- **Problem requirements**: Return all the data, word for word.

- **Source material**:

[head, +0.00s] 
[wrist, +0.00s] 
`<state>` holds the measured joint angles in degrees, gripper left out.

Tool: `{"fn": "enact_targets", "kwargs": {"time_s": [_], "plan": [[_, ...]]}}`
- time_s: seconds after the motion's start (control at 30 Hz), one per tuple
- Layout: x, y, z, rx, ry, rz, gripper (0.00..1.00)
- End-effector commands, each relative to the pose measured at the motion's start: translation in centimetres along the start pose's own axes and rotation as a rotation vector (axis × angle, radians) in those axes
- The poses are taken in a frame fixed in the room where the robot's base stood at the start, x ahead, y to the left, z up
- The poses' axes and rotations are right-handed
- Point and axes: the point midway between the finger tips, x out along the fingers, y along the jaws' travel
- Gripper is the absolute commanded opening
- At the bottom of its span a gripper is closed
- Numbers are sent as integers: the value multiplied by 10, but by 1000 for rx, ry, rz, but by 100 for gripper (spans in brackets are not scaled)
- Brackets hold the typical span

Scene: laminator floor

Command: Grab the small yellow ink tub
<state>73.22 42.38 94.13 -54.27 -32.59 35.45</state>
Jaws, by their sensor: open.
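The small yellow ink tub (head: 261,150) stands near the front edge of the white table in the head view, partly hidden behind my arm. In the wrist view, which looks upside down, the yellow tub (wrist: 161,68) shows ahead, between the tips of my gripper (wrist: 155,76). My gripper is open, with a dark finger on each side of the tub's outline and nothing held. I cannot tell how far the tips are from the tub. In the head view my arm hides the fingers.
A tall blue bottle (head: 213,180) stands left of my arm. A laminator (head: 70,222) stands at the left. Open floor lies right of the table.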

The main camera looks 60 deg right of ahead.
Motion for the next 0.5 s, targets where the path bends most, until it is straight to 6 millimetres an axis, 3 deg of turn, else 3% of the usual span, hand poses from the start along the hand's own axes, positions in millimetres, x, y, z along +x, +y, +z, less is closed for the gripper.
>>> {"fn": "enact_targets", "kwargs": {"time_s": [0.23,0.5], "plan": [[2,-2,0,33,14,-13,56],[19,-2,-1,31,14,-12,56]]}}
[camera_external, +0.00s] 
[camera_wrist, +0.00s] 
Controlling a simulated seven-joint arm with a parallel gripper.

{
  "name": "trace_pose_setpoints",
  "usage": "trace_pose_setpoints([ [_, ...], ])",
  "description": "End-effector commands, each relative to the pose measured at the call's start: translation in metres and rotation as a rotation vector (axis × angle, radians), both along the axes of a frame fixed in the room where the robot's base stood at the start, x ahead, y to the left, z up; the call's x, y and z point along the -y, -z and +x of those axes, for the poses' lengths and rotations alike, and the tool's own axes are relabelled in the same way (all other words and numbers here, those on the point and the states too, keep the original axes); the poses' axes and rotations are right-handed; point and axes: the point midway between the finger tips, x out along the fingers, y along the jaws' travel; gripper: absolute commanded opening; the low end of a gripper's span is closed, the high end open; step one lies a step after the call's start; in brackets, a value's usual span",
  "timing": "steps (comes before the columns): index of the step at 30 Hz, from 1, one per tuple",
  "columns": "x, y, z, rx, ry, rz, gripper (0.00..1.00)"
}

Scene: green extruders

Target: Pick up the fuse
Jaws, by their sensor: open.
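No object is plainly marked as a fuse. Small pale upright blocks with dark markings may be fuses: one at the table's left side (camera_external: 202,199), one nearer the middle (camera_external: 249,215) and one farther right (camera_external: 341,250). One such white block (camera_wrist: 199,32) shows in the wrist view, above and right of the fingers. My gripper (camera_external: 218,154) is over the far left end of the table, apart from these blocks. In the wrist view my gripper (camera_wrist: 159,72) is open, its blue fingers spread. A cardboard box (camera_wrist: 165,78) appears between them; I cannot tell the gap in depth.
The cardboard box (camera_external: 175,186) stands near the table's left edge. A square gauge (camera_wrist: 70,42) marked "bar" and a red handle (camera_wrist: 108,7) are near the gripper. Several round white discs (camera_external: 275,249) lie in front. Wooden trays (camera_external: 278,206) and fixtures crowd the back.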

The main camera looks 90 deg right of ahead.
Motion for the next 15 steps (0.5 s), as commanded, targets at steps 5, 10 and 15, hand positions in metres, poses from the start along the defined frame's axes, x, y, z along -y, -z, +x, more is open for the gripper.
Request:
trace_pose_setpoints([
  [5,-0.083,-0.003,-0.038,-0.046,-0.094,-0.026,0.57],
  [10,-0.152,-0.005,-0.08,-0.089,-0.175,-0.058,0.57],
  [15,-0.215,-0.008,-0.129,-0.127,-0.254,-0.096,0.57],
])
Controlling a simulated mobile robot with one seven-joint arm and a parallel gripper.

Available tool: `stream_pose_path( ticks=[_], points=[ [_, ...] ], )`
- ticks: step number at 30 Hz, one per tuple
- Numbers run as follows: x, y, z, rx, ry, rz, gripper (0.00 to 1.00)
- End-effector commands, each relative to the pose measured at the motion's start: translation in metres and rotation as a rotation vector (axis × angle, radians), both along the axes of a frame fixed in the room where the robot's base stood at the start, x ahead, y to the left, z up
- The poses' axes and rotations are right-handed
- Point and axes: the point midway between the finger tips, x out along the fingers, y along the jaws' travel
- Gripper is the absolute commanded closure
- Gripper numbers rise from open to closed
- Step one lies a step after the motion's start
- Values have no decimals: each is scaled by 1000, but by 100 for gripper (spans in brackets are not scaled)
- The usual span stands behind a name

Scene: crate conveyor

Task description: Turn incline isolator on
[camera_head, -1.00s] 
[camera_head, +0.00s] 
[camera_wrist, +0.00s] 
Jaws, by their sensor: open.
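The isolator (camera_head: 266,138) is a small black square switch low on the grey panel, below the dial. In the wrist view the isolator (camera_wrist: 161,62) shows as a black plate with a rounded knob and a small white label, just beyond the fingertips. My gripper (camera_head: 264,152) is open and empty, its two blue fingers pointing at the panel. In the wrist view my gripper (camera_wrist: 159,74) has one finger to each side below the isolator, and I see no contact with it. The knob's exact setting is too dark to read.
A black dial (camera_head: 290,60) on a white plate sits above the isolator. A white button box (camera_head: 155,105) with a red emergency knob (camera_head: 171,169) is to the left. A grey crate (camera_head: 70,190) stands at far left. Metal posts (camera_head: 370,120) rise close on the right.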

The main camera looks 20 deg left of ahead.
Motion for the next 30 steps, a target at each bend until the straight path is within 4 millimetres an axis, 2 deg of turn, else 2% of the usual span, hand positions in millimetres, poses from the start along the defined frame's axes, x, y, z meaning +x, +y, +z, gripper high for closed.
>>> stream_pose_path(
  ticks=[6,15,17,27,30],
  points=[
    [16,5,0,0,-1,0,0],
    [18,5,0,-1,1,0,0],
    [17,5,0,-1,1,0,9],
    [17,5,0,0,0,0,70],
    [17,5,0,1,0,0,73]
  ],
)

- **Response for this exercise**:
[head, +0.00s] 
[wrist, +0.00s] 
`<state>` holds the measured joint angles in degrees, gripper left out.

Tool: `{"fn": "enact_targets", "kwargs": {"time_s": [_], "plan": [[_, ...]]}}`
- time_s: seconds after the motion's start (control at 30 Hz), one per tuple
- Layout: x, y, z, rx, ry, rz, gripper (0.00..1.00)
- End-effector commands, each relative to the pose measured at the motion's start: translation in centimetres along the start pose's own axes and rotation as a rotation vector (axis × angle, radians) in those axes
- The poses are taken in a frame fixed in the room where the robot's base stood at the start, x ahead, y to the left, z up
- The poses' axes and rotations are right-handed
- Point and axes: the point midway between the finger tips, x out along the fingers, y along the jaws' travel
- Gripper is the absolute commanded opening
- At the bottom of its span a gripper is closed
- Numbers are sent as integers: the value multiplied by 10, but by 1000 for rx, ry, rz, but by 100 for gripper (spans in brackets are not scaled)
- Brackets hold the typical span

Scene: laminator floor

Command: Grab the small yellow ink tub
<state>73.22 42.38 94.13 -54.27 -32.59 35.45</state>
Jaws, by their sensor: open.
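The small yellow ink tub (head: 261,150) stands near the front edge of the white table in the head view, partly hidden behind my arm. In the wrist view, which looks upside down, the yellow tub (wrist: 161,68) shows ahead, between the tips of my gripper (wrist: 155,76). My gripper is open, with a dark finger on each side of the tub's outline and nothing held. I cannot tell how far the tips are from the tub. In the head view my arm hides the fingers.
A tall blue bottle (head: 213,180) stands left of my arm. A laminator (head: 70,222) stands at the left. Open floor lies right of the table.

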The main camera looks 60 deg right of ahead.
Motion for the next 0.5 s, targets where the path bends most, until it is straight to 6 millimetres an axis, 3 deg of turn, else 3% of the usual span, hand poses from the start along the hand's own axes, positions in millimetres, x, y, z along +x, +y, +z, less is closed for the gripper.
>>> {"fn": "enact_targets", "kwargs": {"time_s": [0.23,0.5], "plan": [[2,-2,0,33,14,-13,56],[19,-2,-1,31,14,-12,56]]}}
[camera_external, +0.00s] 
[camera_wrist, +0.00s] 
Controlling a simulated seven-joint arm with a parallel gripper.

{
  "name": "trace_pose_setpoints",
  "usage": "trace_pose_setpoints([ [_, ...], ])",
  "description": "End-effector commands, each relative to the pose measured at the call's start: translation in metres and rotation as a rotation vector (axis × angle, radians), both along the axes of a frame fixed in the room where the robot's base stood at the start, x ahead, y to the left, z up; the call's x, y and z point along the -y, -z and +x of those axes, for the poses' lengths and rotations alike, and the tool's own axes are relabelled in the same way (all other words and numbers here, those on the point and the states too, keep the original axes); the poses' axes and rotations are right-handed; point and axes: the point midway between the finger tips, x out along the fingers, y along the jaws' travel; gripper: absolute commanded opening; the low end of a gripper's span is closed, the high end open; step one lies a step after the call's start; in brackets, a value's usual span",
  "timing": "steps (comes before the columns): index of the step at 30 Hz, from 1, one per tuple",
  "columns": "x, y, z, rx, ry, rz, gripper (0.00..1.00)"
}

Scene: green extruders

Target: Pick up the fuse
Jaws, by their sensor: open.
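No object is plainly marked as a fuse. Small pale upright blocks with dark markings may be fuses: one at the table's left side (camera_external: 202,199), one nearer the middle (camera_external: 249,215) and one farther right (camera_external: 341,250). One such white block (camera_wrist: 199,32) shows in the wrist view, above and right of the fingers. My gripper (camera_external: 218,154) is over the far left end of the table, apart from these blocks. In the wrist view my gripper (camera_wrist: 159,72) is open, its blue fingers spread. A cardboard box (camera_wrist: 165,78) appears between them; I cannot tell the gap in depth.
The cardboard box (camera_external: 175,186) stands near the table's left edge. A square gauge (camera_wrist: 70,42) marked "bar" and a red handle (camera_wrist: 108,7) are near the gripper. Several round white discs (camera_external: 275,249) lie in front. Wooden trays (camera_external: 278,206) and fixtures crowd the back.

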The main camera looks 90 deg right of ahead.
Motion for the next 15 steps (0.5 s), as commanded, targets at steps 5, 10 and 15, hand positions in metres, poses from the start along the defined frame's axes, x, y, z along -y, -z, +x, more is open for the gripper.
Request:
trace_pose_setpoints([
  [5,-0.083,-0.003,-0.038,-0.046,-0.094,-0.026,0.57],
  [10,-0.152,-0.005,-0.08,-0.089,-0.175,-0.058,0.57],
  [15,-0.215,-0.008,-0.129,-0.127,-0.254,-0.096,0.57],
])
Controlling a simulated mobile robot with one seven-joint arm and a parallel gripper.

Available tool: `stream_pose_path( ticks=[_], points=[ [_, ...] ], )`
- ticks: step number at 30 Hz, one per tuple
- Numbers run as follows: x, y, z, rx, ry, rz, gripper (0.00 to 1.00)
- End-effector commands, each relative to the pose measured at the motion's start: translation in metres and rotation as a rotation vector (axis × angle, radians), both along the axes of a frame fixed in the room where the robot's base stood at the start, x ahead, y to the left, z up
- The poses' axes and rotations are right-handed
- Point and axes: the point midway between the finger tips, x out along the fingers, y along the jaws' travel
- Gripper is the absolute commanded closure
- Gripper numbers rise from open to closed
- Step one lies a step after the motion's start
- Values have no decimals: each is scaled by 1000, but by 100 for gripper (spans in brackets are not scaled)
- The usual span stands behind a name

Scene: crate conveyor

Task description: Turn incline isolator on
[camera_head, -1.00s] 
[camera_head, +0.00s] 
[camera_wrist, +0.00s] 
Jaws, by their sensor: open.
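The isolator (camera_head: 266,138) is a small black square switch low on the grey panel, below the dial. In the wrist view the isolator (camera_wrist: 161,62) shows as a black plate with a rounded knob and a small white label, just beyond the fingertips. My gripper (camera_head: 264,152) is open and empty, its two blue fingers pointing at the panel. In the wrist view my gripper (camera_wrist: 159,74) has one finger to each side below the isolator, and I see no contact with it. The knob's exact setting is too dark to read.
A black dial (camera_head: 290,60) on a white plate sits above the isolator. A white button box (camera_head: 155,105) with a red emergency knob (camera_head: 171,169) is to the left. A grey crate (camera_head: 70,190) stands at far left. Metal posts (camera_head: 370,120) rise close on the right.

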The main camera looks 20 deg left of ahead.
Motion for the next 30 steps, a target at each bend until the straight path is within 4 millimetres an axis, 2 deg of turn, else 2% of the usual span, hand positions in millimetres, poses from the start along the defined frame's axes, x, y, z meaning +x, +y, +z, gripper high for closed.
>>> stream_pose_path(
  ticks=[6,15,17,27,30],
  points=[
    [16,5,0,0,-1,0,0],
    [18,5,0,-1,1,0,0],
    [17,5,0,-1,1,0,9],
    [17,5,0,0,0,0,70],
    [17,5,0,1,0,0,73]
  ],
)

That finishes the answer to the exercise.